Tuesday, June 24, 2008

A Positive Trajectory?

Fast-turnaround punditry is not my strength, so I may be skating on thin ice here. But what I am picking up from Jerusalem, both from readily-accessible news outlets and blogs of attendees, and more emphatically from what I consider a reliable back-channel source, GAFCON may be tilting away from the worst fears of "communion conservatives" like myself--i.e. the effective dissolution of Anglicanism. As we progress into the week, the rhetoric seems to be getting milder--not quite conciliatory, perhaps, but manifestly less bellicose.

Of course, there's a lot we don't know. Workshops and breakout sessions, I am led to understand, are not open to the credentialed press. But where there's a broadband internet connection, there are always leaks. And the leaks tend to support the notion that there will be no precipitate action taken toward the formation of an "anti-communion" that attempts to by-pass the ministry of the See of Canterbury.

Are we seeing the triumph the "communion conservatives" among the GAFCON leadership over the "federal conservatives" (see Graham Kings' graphic analysis here)? Is there a behind-the-scenes power struggle going on and is one side "winning"? This will no doubt the speculation of some members of the press, but I tend to think not. Reality is usually much more prosaic, and much more complex, than we might wish.

If this all turns out to be true, it is good news. It reinforces the point I made in my previous post about praying hopefully. Many of the people at GAFCON are those with whom I have in the past made common cause and whom I hold in high regard even as I have held that the event was conceived in too much passion and not enough strategic vision. Some, indeed, are, like me, committed to hanging in there with the Episcopal Church for the foreseeable future (the bishops of South Carolina and Western Louisiana come to mind). And some, in fact, will be at Lambeth. For this I rejoice.

Ecclesiastical politics are like Chicago weather; they can change drastically on a moment's notice. But tonight, at least, I'm a little less gloomy than I've been.


Anonymous said...

There will be no schism. I take that to mean the umbilical cord between GAFCon-ners and the ABC will be stretched but not cut.

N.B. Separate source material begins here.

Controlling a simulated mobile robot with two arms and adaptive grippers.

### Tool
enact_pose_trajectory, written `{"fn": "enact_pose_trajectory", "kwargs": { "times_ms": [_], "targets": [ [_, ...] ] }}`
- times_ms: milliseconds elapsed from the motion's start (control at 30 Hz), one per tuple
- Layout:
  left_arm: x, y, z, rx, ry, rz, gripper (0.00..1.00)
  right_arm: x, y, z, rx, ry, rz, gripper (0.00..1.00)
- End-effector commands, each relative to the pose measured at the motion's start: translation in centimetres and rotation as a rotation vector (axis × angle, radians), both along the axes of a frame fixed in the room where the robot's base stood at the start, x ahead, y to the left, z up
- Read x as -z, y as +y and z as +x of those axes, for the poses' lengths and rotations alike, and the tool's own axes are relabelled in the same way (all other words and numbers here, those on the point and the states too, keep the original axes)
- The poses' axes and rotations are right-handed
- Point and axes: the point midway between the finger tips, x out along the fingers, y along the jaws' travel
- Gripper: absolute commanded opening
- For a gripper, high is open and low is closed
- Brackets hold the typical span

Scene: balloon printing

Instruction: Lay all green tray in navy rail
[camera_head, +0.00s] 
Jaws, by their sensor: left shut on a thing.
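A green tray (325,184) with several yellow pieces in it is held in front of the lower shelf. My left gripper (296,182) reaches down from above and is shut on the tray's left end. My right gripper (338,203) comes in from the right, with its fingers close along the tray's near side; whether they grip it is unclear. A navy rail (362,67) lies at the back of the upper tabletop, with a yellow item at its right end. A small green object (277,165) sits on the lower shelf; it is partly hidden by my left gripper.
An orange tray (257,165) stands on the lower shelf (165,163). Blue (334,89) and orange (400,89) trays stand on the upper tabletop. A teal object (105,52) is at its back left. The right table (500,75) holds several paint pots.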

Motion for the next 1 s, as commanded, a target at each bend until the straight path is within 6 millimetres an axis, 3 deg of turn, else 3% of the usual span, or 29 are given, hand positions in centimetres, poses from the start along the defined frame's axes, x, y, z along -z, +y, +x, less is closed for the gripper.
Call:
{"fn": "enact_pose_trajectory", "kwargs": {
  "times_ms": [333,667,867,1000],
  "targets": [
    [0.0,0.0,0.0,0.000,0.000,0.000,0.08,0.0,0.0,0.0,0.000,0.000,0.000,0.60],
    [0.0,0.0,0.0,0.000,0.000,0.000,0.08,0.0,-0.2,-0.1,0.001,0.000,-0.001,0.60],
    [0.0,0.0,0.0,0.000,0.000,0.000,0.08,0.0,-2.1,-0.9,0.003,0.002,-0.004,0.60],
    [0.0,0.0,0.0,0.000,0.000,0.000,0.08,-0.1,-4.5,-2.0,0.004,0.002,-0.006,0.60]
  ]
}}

But there is already schism between the GAFCon-ners and the American churches. That's a done deal. Ms Schori might cry all she wants, but borders will not be respected and an alternative Anglican organization will be set up in America. How will this upset your Anglo-catholic sensibilities?

I found this post interesting:

"So the time for fighting the rising liberalism is at an end for now. They are going to do what they are going to do...Look at what Sydney is doing. Its planting mission congregations ‘across the borders’ of its diocese. Look at what Nigeria is doing to combat its enemy. Its taking the territory from under them using mass evangelism."

"GAFCON will be a failure if the next 10 years is spent fighting the liberals in the church, and does not turn its head to evangelism. It will be a success if in 10 years time, the liberal church has continued to shrink by 20%, and the conservative evangelical church has grown 50%."

The diocese of Fort Worth has removed geographical limitations from its constitution. Pittsburgh, San Joaquin and Fort Worth will grow numerically and geographically. Orthodox will flee the TEO and the situation for those remaining will become less and less tenable.

Anonymous said...

Nobody from GAFCON ever said the plan was to form an anti-communion. That was, rather, only the speculation of many. So, it's no story that there won't be a "schism," much less a story about how GAFCON has stumbled and broken itself against the desire of the masses to live and let live on sexual libertinism.